** Information provided **
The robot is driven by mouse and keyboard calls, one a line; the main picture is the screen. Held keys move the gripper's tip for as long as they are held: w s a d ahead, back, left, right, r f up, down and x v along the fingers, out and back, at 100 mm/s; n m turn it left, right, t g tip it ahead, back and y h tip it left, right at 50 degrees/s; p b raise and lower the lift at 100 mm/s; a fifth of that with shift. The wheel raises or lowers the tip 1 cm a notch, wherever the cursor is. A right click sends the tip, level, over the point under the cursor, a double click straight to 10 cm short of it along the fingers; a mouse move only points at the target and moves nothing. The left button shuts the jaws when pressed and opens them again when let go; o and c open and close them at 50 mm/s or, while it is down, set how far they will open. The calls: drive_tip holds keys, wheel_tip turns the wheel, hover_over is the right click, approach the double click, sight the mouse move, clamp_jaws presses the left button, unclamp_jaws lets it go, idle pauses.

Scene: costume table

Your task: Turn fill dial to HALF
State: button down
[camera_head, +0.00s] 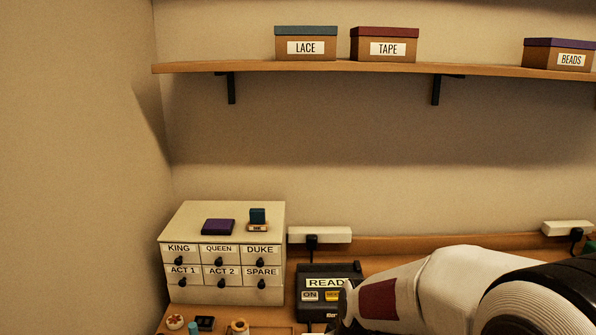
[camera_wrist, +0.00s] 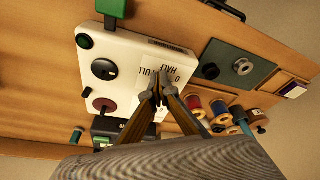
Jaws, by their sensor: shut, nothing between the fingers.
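In the head view my arm blocks this area, and neither the panel nor my gripper can be made out.
The panel also bears a black dial (camera_wrist: 104,69), a dark red knob (camera_wrist: 104,105) and a green button (camera_wrist: 84,41). Thread spools (camera_wrist: 194,103) and a dark green pad (camera_wrist: 238,66) lie to the right. A drawer cabinet (camera_head: 223,234) and a READY box (camera_head: 322,269) stand at the left.

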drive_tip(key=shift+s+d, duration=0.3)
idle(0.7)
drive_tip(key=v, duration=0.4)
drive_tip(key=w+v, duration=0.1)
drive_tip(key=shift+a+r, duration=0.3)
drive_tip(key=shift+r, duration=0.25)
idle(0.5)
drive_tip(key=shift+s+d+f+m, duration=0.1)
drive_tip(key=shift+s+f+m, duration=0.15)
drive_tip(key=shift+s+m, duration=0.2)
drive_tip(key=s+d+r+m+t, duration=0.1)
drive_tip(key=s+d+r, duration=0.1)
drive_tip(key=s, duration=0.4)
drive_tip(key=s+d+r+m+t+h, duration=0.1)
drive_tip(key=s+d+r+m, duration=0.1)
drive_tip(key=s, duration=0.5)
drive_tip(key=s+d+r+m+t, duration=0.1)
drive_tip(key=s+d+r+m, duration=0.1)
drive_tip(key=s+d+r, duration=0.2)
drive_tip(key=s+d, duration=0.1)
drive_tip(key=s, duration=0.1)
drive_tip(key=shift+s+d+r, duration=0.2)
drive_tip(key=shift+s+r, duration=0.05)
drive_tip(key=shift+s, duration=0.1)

** Given task **
Repeat the material above in full and unchanged, minus its images.

** Worked answer **
The robot is driven by mouse and keyboard calls, one a line; the main picture is the screen. Held keys move the gripper's tip for as long as they are held: w s a d ahead, back, left, right, r f up, down and x v along the fingers, out and back, at 100 mm/s; n m turn it left, right, t g tip it ahead, back and y h tip it left, right at 50 degrees/s; p b raise and lower the lift at 100 mm/s; a fifth of that with shift. The wheel raises or lowers the tip 1 cm a notch, wherever the cursor is. A right click sends the tip, level, over the point under the cursor, a double click straight to 10 cm short of it along the fingers; a mouse move only points at the target and moves nothing. The left button shuts the jaws when pressed and opens them again when let go; o and c open and close them at 50 mm/s or, while it is down, set how far they will open. The calls: drive_tip holds keys, wheel_tip turns the wheel, hover_over is the right click, approach the double click, sight the mouse move, clamp_jaws presses the left button, unclamp_jaws lets it go, idle pauses.

Scene: costume table

Your task: Turn fill dial to HALF
State: button down
[camera_head, +0.00s] 
[camera_wrist, +0.00s] 
Jaws, by their sensor: shut, nothing between the fingers.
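In the head view my arm blocks this area, and neither the panel nor my gripper can be made out.
The panel also bears a black dial (camera_wrist: 104,69), a dark red knob (camera_wrist: 104,105) and a green button (camera_wrist: 84,41). Thread spools (camera_wrist: 194,103) and a dark green pad (camera_wrist: 238,66) lie to the right. A drawer cabinet (camera_head: 223,234) and a READY box (camera_head: 322,269) stand at the left.

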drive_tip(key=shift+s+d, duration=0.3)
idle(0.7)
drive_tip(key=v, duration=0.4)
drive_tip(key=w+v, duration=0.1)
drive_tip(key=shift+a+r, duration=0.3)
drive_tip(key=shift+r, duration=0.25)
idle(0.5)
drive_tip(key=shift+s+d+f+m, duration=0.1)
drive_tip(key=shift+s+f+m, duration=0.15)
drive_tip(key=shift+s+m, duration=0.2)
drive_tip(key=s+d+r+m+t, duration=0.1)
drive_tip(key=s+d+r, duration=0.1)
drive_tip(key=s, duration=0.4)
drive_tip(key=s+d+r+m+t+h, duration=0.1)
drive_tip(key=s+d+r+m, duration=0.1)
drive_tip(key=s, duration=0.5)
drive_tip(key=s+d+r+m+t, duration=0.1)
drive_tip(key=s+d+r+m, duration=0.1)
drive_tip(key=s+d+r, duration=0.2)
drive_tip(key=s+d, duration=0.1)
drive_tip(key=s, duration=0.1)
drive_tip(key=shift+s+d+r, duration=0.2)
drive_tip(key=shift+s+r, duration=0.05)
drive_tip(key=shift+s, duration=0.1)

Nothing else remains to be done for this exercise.